As America pours billions of dollars into funding industrial policy programs to reshore manufacturing jobs in critical sectors – a direction that has support from even the conservative corners of think tank intelligentsia like the Hoover Institution – union leaders of manufacturing workers are attempting to cash in on years of political leverage, potentially to the detriment of industrial policy objectives.
This highlights an awkward reality where a Democratic president is both the most ideological inclined to push industrial policy forward and the most vulnerable to unions’ demands. The detrimental effect is already showing up in electric vehicles and semiconductors – the two poster children sectors of modern American industrial policy, where American workers are also the least competitive.
It is a hard reality to wrestle with, especially for someone like me who is naturally sympathetic to unions, and especially on Labor Day.
Raining on EVs and Semis
No one would argue against the competitive reality that America is heavily reliant on foreign technology and know-hows to onshore capacities to build electric vehicles and produce semiconductors. This reliance has borne out in very visible ways.
Every new EV battery plant in America is infused with non-American technologies and investments, from either Korea (SK On, Hyundai), Japan (Toyota), or China (CATL). One of the newest EV assembly plants is located in Chatham County, North Carolina, but it will be built by a Vietnamese EV maker called Vinfast. Meanwhile, the most promising initiatives to boost homegrown semiconductor production are commitments from TSMC, Samsung, and SK Hynix, not Intel.
What is implied in this reliance is that American workers are, by and large, ill-equipped to productionize these foreign know-hows and need to learn new skills to be able to do so. This critique may sound jarring, even personal, but everyone loses the skills they don’t practice. These skills can range from something as complex as operating heavy equipment to something simple, like handwriting. It is not an insult to that person’s intelligence or aptitude, but the logical end to not keeping up with new innovations as time passes by.
For people who follow these topics closely (or read this newsletter regularly), this observation is old news. However, many union leaders don’t seem to recognize this truth. This is evident in the way UAW (United Auto Workers) is bargaining with Ford, GM, and Stellantis, and the way Arizona Building and Construction Trades is advocating for local pipefitters, plumbers, and welders against TSMC.
The UAW vs Detroit Big Three negotiation may lead to a massive strike if agreement is not reached by September 14 and has dominated headlines recently, so I won’t rehash the issue here. What stands out to me is two of the UAW’s positioning that is pulling the rug under America’s EV future.
One is its attempt to organize workers at the BlueOval City battery plant – a joint venture between Ford and SK On that received an unprecedented $9.2 billion federal loan and is being counted on to help the US catch up to China in battery production. Unionizing this plant and folding its workers into the current (or future) labor negotiations will undoubtedly drive up production costs and give the Korean side cold feet. Like most large manufacturers from Asia, SK is not a fan of organized labor and dealing with unions before a single battery cell is produced is not what they signed up for.

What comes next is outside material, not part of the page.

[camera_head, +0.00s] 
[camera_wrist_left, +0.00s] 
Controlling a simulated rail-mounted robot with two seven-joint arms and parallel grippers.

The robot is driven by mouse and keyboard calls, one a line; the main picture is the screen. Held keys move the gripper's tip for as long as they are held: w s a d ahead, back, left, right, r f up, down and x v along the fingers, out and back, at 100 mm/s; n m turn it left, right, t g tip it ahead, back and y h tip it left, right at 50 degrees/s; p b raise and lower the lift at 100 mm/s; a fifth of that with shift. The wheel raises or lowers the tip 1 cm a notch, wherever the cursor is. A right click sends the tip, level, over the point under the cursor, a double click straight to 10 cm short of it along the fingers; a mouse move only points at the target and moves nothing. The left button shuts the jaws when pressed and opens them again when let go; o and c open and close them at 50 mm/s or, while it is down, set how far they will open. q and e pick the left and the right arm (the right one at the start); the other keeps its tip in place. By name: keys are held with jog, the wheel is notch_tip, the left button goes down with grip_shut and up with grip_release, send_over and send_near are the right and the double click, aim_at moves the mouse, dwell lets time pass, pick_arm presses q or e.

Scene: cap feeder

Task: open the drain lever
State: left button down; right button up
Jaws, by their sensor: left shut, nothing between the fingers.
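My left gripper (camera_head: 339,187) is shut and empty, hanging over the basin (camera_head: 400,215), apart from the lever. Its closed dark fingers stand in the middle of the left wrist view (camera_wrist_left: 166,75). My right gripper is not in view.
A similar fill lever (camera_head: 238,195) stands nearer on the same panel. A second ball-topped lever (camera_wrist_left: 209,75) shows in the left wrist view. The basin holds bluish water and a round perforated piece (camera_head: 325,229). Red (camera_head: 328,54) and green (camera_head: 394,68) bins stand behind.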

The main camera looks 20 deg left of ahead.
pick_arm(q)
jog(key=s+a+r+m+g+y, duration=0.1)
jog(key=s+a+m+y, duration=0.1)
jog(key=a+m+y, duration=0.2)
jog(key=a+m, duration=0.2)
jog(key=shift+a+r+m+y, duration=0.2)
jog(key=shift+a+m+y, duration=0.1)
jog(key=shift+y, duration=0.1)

The other is the main request of UAW’s negotiating terms – 46% pay raise (roughly $47 per hour) and a 32-hour workweek for 40 hours of pay – which prime facie is already quite ridiculous. Even the French and Italians work harder than 32-hours per week. If we combine this request with the reality that China is already producing 64% of all the EVs globally, these asks seem almost delusional. To catch up against your competitors, at the bare minimum, you should not work less than your competitors.
Meanwhile in Arizona, the Arizona Building and Construction Trades (ABCT) union is lobbying lawmakers to not grant visas to some 500 workers that TSMC wants to send from Taiwan to Phoenix to speed up the Arizona fabs’ construction progress. (It is already delayed.) ABCT’s members felt entitled to those jobs, and made a website to express their wounded feelings to Arizona politicians, but only the Democratic ones (or formerly Democratic in the case of Kyrsten Sinema), who rely on their votes and support.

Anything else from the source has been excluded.